Id. (emphasis omitted).
¶ 13 Similarly, in Pennsylvania, “[a] substituted or succeeding trustee, except as otherwise provided by the trust instrument, shall have all the powers, duties and liabilities of the original trustee.” 20 Pa. C.S.A. § 7135. Moreover, like the trust document in Matter of Estate of West, Paragraph 7 of the Trust in the instant case specifically provides that upon the death or mental incapacity of one of the settlors, the survivor shall continue as sole trustee. Thus, even if the trial court was correct in concluding that Father, as surviving settlor, could not revoke the trust, we hold that Father did have the power to sell or dispose of the assets of the Trust as sole trustee.
¶ 14 Finally, the Utah Supreme Court in Matter of Estate of West considered whether Herschel’s removal of the property was consistent with his fiduciary duty as trustee. Noting that under Utah law, a trustee has “ ‘exclusive control of the trust property’ and the power to ‘dispose of [it] ... at public or private sale’ ”, but that “a trustee’s transfer of trust property to himself and/or his spouse may constitute a breach of the trustee’s fiduciary duty and a voidable ‘sale ... affected by a substantial conflict of interest,’ except to the extent that ‘the trust expressly authorized the transaction,”’ the Court determined that Herschel was not only the sole trustee, but also the sole beneficiary under the trust, as evidenced by the language which, inter alia, reserved unto Herschel and Hazel all rights to the income from the property. Id. at 355. Such is also the case herein.
¶ 15 As in the trust at issue in Matter of Estate of West, the trust document executed by the Rudloffs provides:
NOW, THEREFORE, KNOW ALL MEN BY THESE PRESENTS, that we *910do hereby acknowledge and declare that we hold and will hold said real property and all our right, title and interest in and to said property and all furniture, fixtures and personal property situated therein on the date of the death of the survivor of us, IN TRUST
1. For the use and benefit of [the Rud-loffs’ three children].
(Declaration of Trust, 8/11/93, at 1 (emphasis added).) It is clear from the above language that “[t]he children’s vested rights are subject to divestiture and will not ripen until the death of the surviving settlor,” Matter of Estate of West, 948 P.2d at 356. Accordingly, under the Trust, Father, as sole trustee and sole beneficiary, could sell or dispose of the property without breaching his fiduciary duty, and Father’s grant of the property to Appellant and James Rudloff constituted a revocation of the Trust. Thus, no trust existed at the time of Father’s death, and Appellee had no remaining contingent interest.

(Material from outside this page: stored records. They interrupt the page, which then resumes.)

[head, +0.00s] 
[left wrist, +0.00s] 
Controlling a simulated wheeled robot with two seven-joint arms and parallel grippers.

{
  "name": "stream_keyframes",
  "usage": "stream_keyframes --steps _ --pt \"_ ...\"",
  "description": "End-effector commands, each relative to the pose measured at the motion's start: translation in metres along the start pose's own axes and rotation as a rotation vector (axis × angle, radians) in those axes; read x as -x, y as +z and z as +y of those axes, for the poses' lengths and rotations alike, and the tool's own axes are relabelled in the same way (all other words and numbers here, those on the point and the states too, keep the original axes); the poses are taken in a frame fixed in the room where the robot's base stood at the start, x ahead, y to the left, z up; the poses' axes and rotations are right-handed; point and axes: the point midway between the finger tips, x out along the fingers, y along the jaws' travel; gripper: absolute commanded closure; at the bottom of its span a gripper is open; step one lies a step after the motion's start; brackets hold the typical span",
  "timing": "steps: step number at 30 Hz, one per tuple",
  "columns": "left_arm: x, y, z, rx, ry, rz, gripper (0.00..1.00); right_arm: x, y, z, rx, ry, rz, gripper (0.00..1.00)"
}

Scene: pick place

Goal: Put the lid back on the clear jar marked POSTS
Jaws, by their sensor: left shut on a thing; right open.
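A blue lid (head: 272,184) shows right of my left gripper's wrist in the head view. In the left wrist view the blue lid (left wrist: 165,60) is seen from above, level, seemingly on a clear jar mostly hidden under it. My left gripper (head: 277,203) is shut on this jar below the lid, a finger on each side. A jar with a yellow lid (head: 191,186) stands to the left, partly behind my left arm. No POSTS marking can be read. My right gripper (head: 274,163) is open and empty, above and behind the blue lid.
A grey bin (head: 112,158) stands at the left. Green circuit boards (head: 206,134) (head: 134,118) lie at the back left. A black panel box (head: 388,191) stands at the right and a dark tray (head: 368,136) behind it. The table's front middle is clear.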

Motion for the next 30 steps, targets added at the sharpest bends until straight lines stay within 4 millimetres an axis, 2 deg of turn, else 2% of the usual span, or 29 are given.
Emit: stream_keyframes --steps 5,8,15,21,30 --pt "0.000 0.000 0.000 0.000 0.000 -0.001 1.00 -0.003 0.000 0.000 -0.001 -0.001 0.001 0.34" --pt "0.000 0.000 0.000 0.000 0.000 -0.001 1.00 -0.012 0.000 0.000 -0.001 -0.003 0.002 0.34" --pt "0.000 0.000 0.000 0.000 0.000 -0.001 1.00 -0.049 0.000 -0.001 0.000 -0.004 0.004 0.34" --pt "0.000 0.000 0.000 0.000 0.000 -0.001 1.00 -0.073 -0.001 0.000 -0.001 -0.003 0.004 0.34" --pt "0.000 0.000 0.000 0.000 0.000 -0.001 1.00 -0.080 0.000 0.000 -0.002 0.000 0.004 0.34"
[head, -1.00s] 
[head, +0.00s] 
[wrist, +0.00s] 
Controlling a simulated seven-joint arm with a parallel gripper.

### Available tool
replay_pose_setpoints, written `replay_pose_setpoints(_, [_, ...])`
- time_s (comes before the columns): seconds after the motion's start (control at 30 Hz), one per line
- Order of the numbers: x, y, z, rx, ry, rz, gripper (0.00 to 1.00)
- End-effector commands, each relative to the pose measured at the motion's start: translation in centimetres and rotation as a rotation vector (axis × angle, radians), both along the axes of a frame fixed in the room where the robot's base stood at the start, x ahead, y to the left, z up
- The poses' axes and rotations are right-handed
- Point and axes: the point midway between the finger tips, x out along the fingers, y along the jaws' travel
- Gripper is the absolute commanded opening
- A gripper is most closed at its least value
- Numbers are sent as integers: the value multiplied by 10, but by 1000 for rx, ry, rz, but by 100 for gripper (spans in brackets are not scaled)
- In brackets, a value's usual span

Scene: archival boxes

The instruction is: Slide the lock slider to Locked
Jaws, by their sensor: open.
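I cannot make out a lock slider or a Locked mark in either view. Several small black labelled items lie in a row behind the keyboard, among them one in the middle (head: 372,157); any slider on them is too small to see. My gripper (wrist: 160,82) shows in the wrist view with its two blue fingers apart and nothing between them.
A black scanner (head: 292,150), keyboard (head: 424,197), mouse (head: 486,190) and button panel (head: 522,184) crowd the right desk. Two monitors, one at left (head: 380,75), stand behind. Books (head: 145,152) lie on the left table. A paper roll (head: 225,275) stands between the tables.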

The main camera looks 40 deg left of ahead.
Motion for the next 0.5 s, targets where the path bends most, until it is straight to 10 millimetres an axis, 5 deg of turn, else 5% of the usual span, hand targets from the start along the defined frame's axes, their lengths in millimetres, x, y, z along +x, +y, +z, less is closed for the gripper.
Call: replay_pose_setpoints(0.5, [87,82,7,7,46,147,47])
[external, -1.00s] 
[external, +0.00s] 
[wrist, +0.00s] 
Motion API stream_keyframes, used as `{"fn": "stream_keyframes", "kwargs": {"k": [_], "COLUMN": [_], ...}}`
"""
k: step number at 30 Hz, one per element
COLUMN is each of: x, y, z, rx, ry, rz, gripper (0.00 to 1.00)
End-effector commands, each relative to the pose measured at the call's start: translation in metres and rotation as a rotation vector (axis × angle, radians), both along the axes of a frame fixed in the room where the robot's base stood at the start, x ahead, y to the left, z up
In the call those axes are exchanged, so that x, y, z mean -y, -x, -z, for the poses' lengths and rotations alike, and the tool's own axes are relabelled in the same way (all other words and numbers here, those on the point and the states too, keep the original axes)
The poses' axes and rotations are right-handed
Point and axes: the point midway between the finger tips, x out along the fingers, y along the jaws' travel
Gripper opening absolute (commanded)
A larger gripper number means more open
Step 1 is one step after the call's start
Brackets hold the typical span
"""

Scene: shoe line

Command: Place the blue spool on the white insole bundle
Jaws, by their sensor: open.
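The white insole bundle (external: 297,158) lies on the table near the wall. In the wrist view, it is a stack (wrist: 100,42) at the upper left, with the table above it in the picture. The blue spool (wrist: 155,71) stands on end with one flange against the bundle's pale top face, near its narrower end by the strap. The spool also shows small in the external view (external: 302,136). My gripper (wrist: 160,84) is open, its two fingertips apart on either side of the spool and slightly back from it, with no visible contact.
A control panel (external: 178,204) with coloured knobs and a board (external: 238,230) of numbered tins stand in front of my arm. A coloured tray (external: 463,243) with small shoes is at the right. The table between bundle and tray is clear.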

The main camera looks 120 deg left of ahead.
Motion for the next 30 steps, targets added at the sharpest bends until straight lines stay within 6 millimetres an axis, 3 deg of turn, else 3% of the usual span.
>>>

¶ 16 We note that Appellee cites in her brief the decision of our Supreme Court in In re Solomon’s Estate, 332 Pa. 462, 2 A.2d 825 (1938). In In re Solomon’s Estate, the appellant’s parents had set up an intervivos trust, the income to be divided equally among their three children for life. The trust provided that “The Donors shall have the power, at any time during their lifetime, by an instrument in writing delivered to the Trustee, to modify, alter or amend this agreement in whole or in part.” Id. at 463, 2 A.2d at 826. At one point, with the purpose of punishing the appellant, the parents ordered the trustee to pay appellant’s third of the income to them. After the appellant’s father died, appellant’s mother directed the trustee to resume payment to the appellant; the trustee, however, was advised that, under the trust, he could not legally pay the income to appellant.
¶ 17 On appeal, our Supreme Court affirmed the trial court’s holding that “the power to revoke was joint,” and that the mother’s instructions alone were insufficient to restore the appellant’s interest in the trust income, stating:
It should not be in the power of either party after the death of the other to destroy the trust both created and both intended to subsist. If we held as appellant suggests that the power survived to the mother, it could be exercised to deprive the other children of their income. No trust jointly created would be secure under such a determination.
(Id.)
¶ 18 However, in addition to the fact that the language above is mere dicta, we note that In re Solomon’s Estate is distinguishable from the instant case in that the surviving donor/settler in that case, the mother, did not have the power to revoke or amend the trust as a trustee, as Father did in the instant case.
¶ 19 For the reasons set forth above, we conclude that Father had the right to grant to Appellant and James Rudloff the subject property, and that such grant extinguished the Trust and any property rights of Appellee. Accordingly, we hold that the trial court erred in voiding the June 14, 2000 deed and ordering the distribution of Father’s estate in accordance with the Trust, and we thereby reverse the trial court’s order.
¶ 20 Judgment REVERSED.
¶ 21 KELLY, J. files a Dissenting Opinion.
. The Court in Matter of Estate of West noted that the trust document therein was a form-book trust document, and that a "revocable trust in which the settlor/trustors are also the trustees and manage the trust for their own benefit during their lifetimes is a standard estate planning device ... [used to] avoid probate of the assets while allowing the set-tlor to retain control of the trust property during his or her own lifetime.” Estate of West, 948 P.2d at 355.